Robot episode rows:
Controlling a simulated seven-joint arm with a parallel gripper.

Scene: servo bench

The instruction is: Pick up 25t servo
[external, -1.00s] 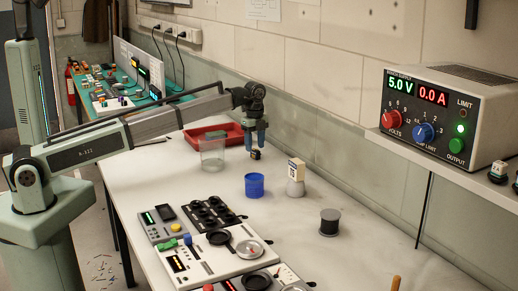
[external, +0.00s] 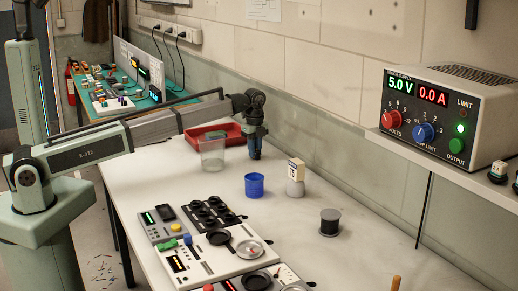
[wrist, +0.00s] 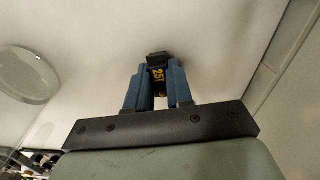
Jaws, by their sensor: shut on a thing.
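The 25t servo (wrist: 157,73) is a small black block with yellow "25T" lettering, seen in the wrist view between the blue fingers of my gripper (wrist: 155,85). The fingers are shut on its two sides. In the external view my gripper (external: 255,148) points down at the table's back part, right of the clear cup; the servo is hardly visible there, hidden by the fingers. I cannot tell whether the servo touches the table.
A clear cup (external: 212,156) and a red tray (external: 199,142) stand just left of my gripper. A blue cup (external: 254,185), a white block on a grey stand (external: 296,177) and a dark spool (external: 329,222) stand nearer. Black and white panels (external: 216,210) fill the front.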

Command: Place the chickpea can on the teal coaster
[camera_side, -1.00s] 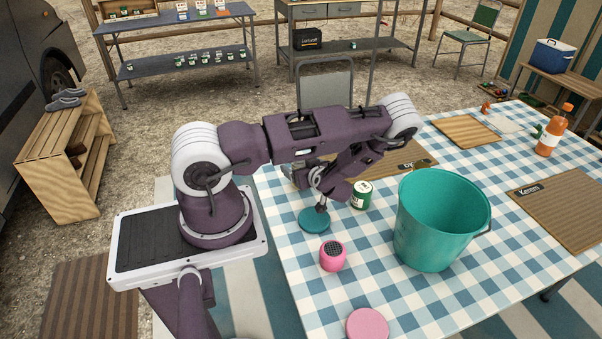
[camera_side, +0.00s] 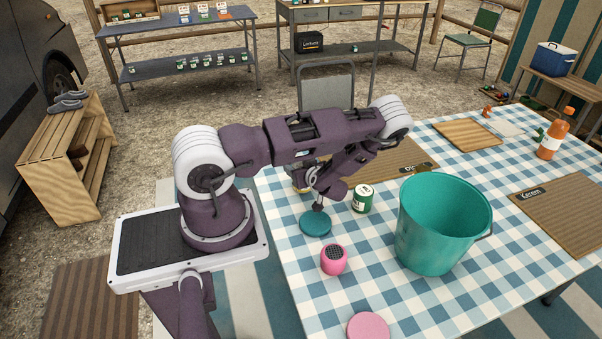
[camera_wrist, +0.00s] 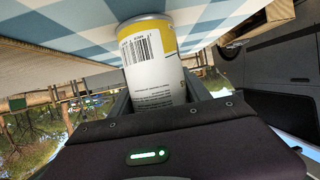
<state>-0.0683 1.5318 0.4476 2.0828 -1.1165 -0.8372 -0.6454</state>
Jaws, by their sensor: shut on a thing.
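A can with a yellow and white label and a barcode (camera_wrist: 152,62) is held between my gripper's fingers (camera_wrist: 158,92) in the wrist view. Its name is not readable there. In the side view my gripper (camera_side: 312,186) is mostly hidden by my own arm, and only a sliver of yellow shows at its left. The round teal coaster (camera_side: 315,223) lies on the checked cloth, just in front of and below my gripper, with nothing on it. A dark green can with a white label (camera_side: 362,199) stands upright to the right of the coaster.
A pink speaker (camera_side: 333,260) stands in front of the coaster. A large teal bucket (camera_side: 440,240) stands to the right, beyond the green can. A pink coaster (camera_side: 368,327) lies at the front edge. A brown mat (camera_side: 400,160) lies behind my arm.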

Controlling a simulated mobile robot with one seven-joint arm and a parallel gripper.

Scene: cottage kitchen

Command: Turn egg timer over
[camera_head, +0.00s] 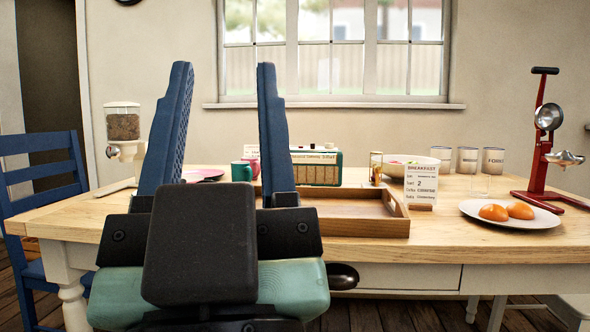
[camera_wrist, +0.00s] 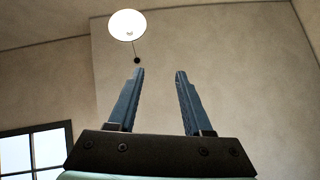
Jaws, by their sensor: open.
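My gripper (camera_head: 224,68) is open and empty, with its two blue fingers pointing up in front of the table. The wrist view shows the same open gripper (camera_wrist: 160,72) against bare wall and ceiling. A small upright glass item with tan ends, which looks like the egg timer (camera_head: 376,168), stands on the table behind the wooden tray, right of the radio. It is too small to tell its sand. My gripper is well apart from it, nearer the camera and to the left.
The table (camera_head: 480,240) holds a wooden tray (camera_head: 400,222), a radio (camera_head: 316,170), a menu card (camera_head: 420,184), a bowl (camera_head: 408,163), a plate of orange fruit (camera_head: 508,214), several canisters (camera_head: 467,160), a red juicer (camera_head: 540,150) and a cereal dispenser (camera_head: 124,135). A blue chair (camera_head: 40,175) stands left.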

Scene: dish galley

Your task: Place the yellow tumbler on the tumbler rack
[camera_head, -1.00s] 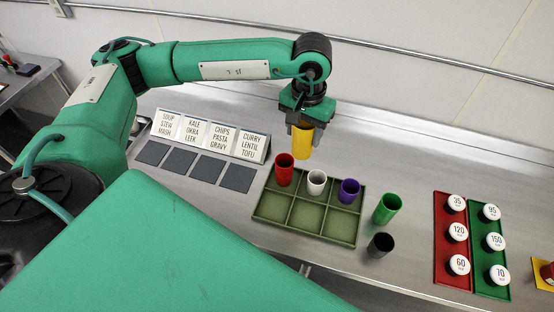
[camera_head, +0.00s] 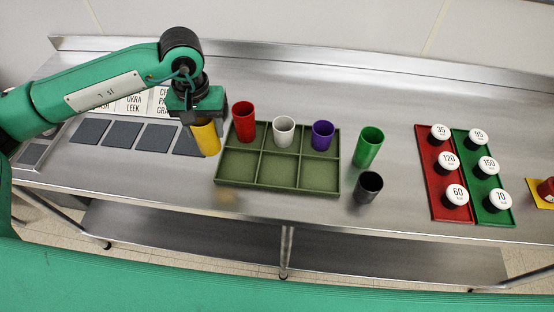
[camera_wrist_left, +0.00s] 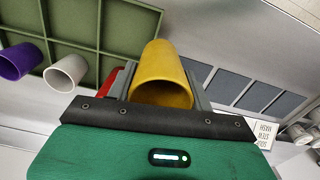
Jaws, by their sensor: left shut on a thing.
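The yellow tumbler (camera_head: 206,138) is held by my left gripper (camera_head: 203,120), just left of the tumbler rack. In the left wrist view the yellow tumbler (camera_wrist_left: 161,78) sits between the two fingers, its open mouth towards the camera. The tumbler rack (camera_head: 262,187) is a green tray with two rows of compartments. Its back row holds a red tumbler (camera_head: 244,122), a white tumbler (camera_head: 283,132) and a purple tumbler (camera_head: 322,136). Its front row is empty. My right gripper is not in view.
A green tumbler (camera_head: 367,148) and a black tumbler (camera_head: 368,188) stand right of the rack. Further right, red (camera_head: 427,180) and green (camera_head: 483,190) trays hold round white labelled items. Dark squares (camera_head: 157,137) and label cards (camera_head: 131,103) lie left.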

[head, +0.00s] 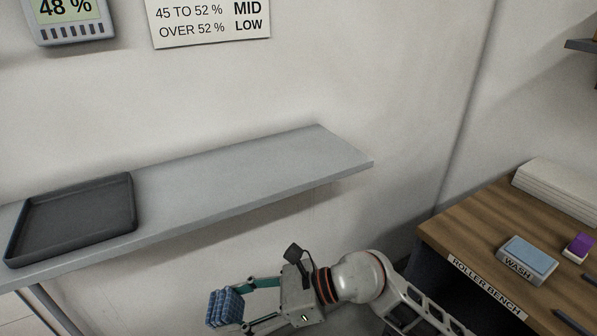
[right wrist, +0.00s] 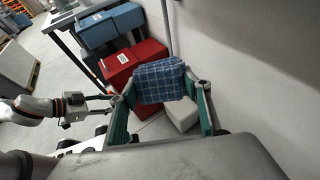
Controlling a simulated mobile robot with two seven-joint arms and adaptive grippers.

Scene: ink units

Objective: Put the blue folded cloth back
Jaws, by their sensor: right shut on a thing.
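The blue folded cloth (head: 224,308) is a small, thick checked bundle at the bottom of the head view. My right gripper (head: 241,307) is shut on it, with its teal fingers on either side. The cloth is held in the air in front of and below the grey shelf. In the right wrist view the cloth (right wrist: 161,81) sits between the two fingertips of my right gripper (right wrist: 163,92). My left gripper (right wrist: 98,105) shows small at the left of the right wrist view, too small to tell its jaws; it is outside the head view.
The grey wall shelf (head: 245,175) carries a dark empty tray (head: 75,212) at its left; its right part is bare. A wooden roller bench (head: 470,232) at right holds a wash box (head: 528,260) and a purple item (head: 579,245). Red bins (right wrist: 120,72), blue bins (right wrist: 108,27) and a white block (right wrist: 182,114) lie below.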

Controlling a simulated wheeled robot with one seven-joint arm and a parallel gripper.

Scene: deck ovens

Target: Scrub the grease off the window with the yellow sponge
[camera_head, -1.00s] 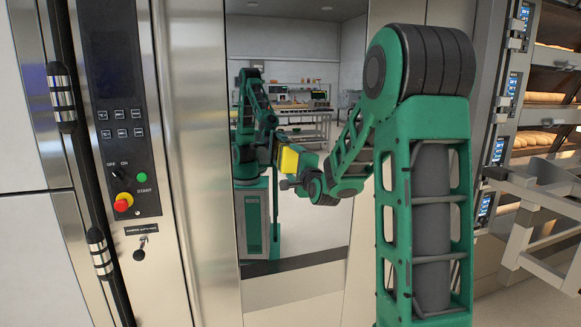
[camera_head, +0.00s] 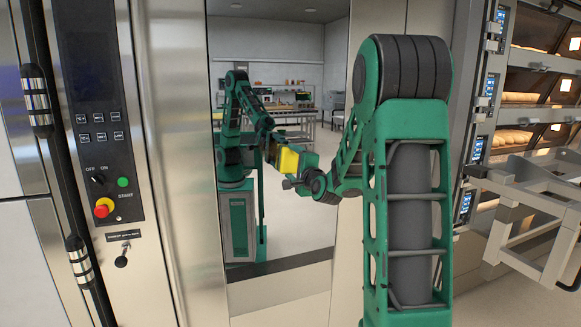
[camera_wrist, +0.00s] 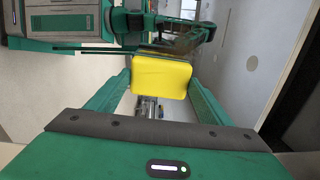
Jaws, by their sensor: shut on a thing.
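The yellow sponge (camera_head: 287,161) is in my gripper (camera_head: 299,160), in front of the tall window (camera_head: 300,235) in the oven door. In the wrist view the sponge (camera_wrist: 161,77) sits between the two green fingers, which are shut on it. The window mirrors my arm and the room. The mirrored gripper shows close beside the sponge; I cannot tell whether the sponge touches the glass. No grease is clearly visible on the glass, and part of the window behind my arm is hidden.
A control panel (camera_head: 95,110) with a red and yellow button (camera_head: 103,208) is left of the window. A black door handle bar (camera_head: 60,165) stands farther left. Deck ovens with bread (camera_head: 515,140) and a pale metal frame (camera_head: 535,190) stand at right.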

## [Written exercise]
Repeat the entries exactly. Pictures are excluded from the copy.

## [Response to the exercise]
Controlling a simulated seven-joint arm with a parallel gripper.

Scene: servo bench

The instruction is: Pick up 25t servo
[external, -1.00s] 
[external, +0.00s] 
[wrist, +0.00s] 
Jaws, by their sensor: shut on a thing.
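The 25t servo (wrist: 157,73) is a small black block with yellow "25T" lettering, seen in the wrist view between the blue fingers of my gripper (wrist: 155,85). The fingers are shut on its two sides. In the external view my gripper (external: 255,148) points down at the table's back part, right of the clear cup; the servo is hardly visible there, hidden by the fingers. I cannot tell whether the servo touches the table.
A clear cup (external: 212,156) and a red tray (external: 199,142) stand just left of my gripper. A blue cup (external: 254,185), a white block on a grey stand (external: 296,177) and a dark spool (external: 329,222) stand nearer. Black and white panels (external: 216,210) fill the front.

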Command: Place the chickpea can on the teal coaster
[camera_side, -1.00s] 
[camera_side, +0.00s] 
[camera_wrist, +0.00s] 
<state>-0.0683 1.5318 0.4476 2.0828 -1.1165 -0.8372 -0.6454</state>
Jaws, by their sensor: shut on a thing.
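A can with a yellow and white label and a barcode (camera_wrist: 152,62) is held between my gripper's fingers (camera_wrist: 158,92) in the wrist view. Its name is not readable there. In the side view my gripper (camera_side: 312,186) is mostly hidden by my own arm, and only a sliver of yellow shows at its left. The round teal coaster (camera_side: 315,223) lies on the checked cloth, just in front of and below my gripper, with nothing on it. A dark green can with a white label (camera_side: 362,199) stands upright to the right of the coaster.
A pink speaker (camera_side: 333,260) stands in front of the coaster. A large teal bucket (camera_side: 440,240) stands to the right, beyond the green can. A pink coaster (camera_side: 368,327) lies at the front edge. A brown mat (camera_side: 400,160) lies behind my arm.

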Controlling a simulated mobile robot with one seven-joint arm and a parallel gripper.

Scene: cottage kitchen

Command: Turn egg timer over
[camera_head, +0.00s] 
[camera_wrist, +0.00s] 
Jaws, by their sensor: open.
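My gripper (camera_head: 224,68) is open and empty, with its two blue fingers pointing up in front of the table. The wrist view shows the same open gripper (camera_wrist: 160,72) against bare wall and ceiling. A small upright glass item with tan ends, which looks like the egg timer (camera_head: 376,168), stands on the table behind the wooden tray, right of the radio. It is too small to tell its sand. My gripper is well apart from it, nearer the camera and to the left.
The table (camera_head: 480,240) holds a wooden tray (camera_head: 400,222), a radio (camera_head: 316,170), a menu card (camera_head: 420,184), a bowl (camera_head: 408,163), a plate of orange fruit (camera_head: 508,214), several canisters (camera_head: 467,160), a red juicer (camera_head: 540,150) and a cereal dispenser (camera_head: 124,135). A blue chair (camera_head: 40,175) stands left.

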Scene: dish galley

Your task: Place the yellow tumbler on the tumbler rack
[camera_head, -1.00s] 
[camera_head, +0.00s] 
[camera_wrist_left, +0.00s] 
Jaws, by their sensor: left shut on a thing.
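The yellow tumbler (camera_head: 206,138) is held by my left gripper (camera_head: 203,120), just left of the tumbler rack. In the left wrist view the yellow tumbler (camera_wrist_left: 161,78) sits between the two fingers, its open mouth towards the camera. The tumbler rack (camera_head: 262,187) is a green tray with two rows of compartments. Its back row holds a red tumbler (camera_head: 244,122), a white tumbler (camera_head: 283,132) and a purple tumbler (camera_head: 322,136). Its front row is empty. My right gripper is not in view.
A green tumbler (camera_head: 367,148) and a black tumbler (camera_head: 368,188) stand right of the rack. Further right, red (camera_head: 427,180) and green (camera_head: 483,190) trays hold round white labelled items. Dark squares (camera_head: 157,137) and label cards (camera_head: 131,103) lie left.

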[head, +0.00s] 
[right wrist, +0.00s] 
Controlling a simulated mobile robot with two seven-joint arms and adaptive grippers.

Scene: ink units

Objective: Put the blue folded cloth back
Jaws, by their sensor: right shut on a thing.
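The blue folded cloth (head: 224,308) is a small, thick checked bundle at the bottom of the head view. My right gripper (head: 241,307) is shut on it, with its teal fingers on either side. The cloth is held in the air in front of and below the grey shelf. In the right wrist view the cloth (right wrist: 161,81) sits between the two fingertips of my right gripper (right wrist: 163,92). My left gripper (right wrist: 98,105) shows small at the left of the right wrist view, too small to tell its jaws; it is outside the head view.
The grey wall shelf (head: 245,175) carries a dark empty tray (head: 75,212) at its left; its right part is bare. A wooden roller bench (head: 470,232) at right holds a wash box (head: 528,260) and a purple item (head: 579,245). Red bins (right wrist: 120,72), blue bins (right wrist: 108,27) and a white block (right wrist: 182,114) lie below.

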Controlling a simulated wheeled robot with one seven-joint arm and a parallel gripper.

Scene: deck ovens

Target: Scrub the grease off the window with the yellow sponge
[camera_head, -1.00s] 
[camera_head, +0.00s] 
[camera_wrist, +0.00s] 
Jaws, by their sensor: shut on a thing.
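The yellow sponge (camera_head: 287,161) is in my gripper (camera_head: 299,160), in front of the tall window (camera_head: 300,235) in the oven door. In the wrist view the sponge (camera_wrist: 161,77) sits between the two green fingers, which are shut on it. The window mirrors my arm and the room. The mirrored gripper shows close beside the sponge; I cannot tell whether the sponge touches the glass. No grease is clearly visible on the glass, and part of the window behind my arm is hidden.
A control panel (camera_head: 95,110) with a red and yellow button (camera_head: 103,208) is left of the window. A black door handle bar (camera_head: 60,165) stands farther left. Deck ovens with bread (camera_head: 515,140) and a pale metal frame (camera_head: 535,190) stand at right.

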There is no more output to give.